**Your task**:
Tally the lines that contain the string "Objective" and state that total without comment.
BEGIN Information provided
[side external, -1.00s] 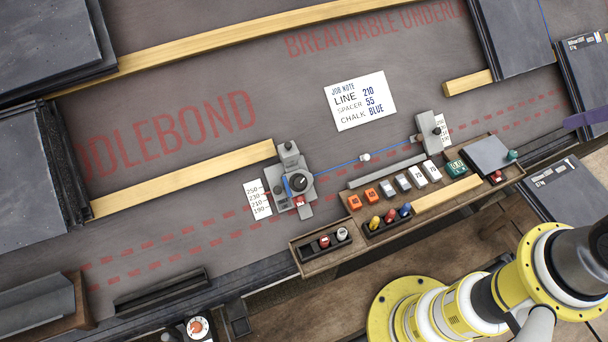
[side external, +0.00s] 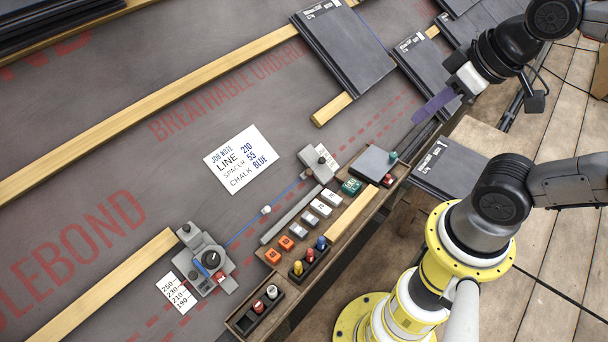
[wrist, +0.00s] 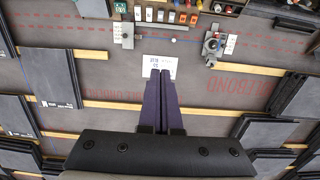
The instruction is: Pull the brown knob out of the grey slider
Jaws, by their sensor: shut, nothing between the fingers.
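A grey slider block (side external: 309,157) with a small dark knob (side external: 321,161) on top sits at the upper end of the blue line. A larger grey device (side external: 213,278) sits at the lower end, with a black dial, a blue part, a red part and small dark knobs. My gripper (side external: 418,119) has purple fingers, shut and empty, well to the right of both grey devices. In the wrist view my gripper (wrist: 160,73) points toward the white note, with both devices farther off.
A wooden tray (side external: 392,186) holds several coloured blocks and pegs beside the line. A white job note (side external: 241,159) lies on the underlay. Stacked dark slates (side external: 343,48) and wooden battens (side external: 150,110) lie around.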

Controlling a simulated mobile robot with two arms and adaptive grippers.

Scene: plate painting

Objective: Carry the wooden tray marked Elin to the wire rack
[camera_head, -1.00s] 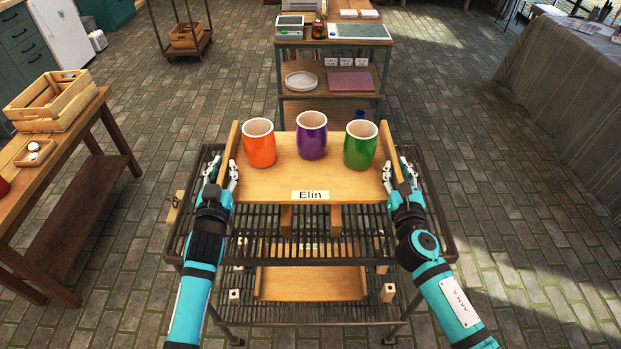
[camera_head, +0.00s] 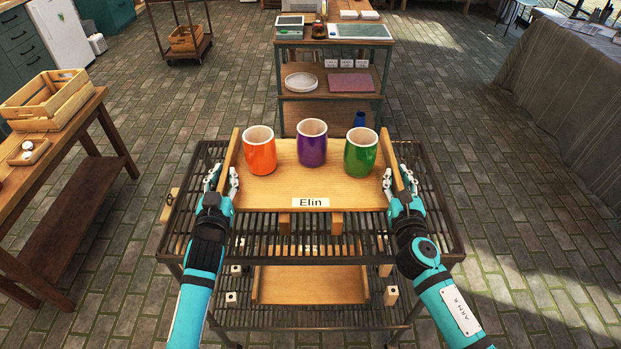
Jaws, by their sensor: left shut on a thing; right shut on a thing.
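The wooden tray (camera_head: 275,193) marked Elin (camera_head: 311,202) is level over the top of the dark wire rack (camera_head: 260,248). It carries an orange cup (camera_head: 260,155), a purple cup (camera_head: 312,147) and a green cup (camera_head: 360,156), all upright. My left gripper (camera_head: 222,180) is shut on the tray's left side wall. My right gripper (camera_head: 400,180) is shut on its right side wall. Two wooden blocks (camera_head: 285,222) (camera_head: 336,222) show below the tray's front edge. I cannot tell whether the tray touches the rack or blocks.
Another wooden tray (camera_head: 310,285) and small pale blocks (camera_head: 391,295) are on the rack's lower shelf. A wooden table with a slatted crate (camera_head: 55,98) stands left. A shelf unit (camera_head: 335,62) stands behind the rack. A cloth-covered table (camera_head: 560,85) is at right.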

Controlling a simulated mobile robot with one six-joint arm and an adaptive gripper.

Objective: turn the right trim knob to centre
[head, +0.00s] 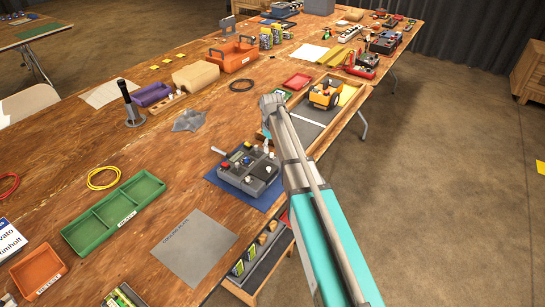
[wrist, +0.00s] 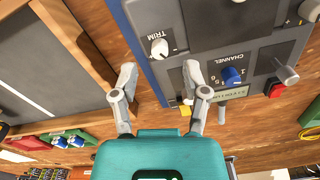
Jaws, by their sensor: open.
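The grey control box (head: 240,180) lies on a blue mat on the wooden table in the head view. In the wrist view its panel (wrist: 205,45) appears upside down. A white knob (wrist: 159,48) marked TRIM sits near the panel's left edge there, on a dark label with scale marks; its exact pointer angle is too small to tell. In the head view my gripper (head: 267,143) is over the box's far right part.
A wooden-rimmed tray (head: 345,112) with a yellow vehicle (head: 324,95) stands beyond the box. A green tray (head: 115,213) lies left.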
END Information provided
**Task solution**:
2